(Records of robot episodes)
————
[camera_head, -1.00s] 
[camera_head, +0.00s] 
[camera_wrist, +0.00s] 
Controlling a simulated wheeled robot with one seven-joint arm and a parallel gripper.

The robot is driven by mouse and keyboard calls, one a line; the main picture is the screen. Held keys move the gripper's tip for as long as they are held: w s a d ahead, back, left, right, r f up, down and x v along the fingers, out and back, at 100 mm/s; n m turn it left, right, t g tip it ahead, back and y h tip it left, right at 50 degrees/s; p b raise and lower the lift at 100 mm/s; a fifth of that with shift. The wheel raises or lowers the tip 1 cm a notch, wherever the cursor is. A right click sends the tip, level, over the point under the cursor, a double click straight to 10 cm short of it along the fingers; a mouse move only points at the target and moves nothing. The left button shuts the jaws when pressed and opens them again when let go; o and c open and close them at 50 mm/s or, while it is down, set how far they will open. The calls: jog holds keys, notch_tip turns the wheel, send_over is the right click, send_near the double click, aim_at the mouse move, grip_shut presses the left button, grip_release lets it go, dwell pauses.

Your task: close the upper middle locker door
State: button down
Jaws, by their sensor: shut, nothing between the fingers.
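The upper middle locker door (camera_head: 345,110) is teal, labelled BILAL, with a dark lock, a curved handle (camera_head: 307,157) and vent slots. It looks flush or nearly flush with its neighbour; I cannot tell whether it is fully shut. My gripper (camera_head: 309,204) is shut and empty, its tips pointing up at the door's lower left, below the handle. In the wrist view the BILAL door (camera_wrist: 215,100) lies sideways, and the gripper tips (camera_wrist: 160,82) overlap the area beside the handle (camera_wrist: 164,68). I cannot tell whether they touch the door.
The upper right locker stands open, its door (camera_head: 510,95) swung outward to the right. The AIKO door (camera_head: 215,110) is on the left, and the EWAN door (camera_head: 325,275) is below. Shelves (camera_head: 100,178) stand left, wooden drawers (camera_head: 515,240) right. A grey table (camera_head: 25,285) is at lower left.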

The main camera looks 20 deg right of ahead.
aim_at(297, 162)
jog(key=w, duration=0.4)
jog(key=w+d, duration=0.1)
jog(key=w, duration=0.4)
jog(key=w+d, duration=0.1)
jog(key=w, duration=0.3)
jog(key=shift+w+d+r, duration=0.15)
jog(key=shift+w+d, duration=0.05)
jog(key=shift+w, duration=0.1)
————
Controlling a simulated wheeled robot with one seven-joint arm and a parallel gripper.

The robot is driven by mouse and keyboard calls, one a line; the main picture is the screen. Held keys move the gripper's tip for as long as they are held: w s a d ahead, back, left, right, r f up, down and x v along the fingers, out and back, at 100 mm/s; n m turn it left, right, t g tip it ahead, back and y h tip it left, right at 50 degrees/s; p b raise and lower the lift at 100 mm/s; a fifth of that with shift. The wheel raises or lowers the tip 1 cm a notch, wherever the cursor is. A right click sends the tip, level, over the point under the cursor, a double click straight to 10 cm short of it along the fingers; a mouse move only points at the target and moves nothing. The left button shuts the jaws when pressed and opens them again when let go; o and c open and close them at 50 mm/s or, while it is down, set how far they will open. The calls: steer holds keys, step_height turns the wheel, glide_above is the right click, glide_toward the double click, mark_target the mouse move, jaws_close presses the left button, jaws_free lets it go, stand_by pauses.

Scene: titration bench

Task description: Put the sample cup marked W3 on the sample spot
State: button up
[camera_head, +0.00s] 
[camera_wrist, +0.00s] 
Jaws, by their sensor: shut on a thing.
————
▶ **Given exercise**: In the listing above, find the line containing "Scene: titration bench" and the line containing "Jaws, by their sensor: shut on a thing.", then quote both, plus every line between them, exactly as written.

▶ **Exercise solution**:
Scene: titration bench

Task description: Put the sample cup marked W3 on the sample spot
State: button up
[camera_head, +0.00s] 
[camera_wrist, +0.00s] 
Jaws, by their sensor: shut on a thing.

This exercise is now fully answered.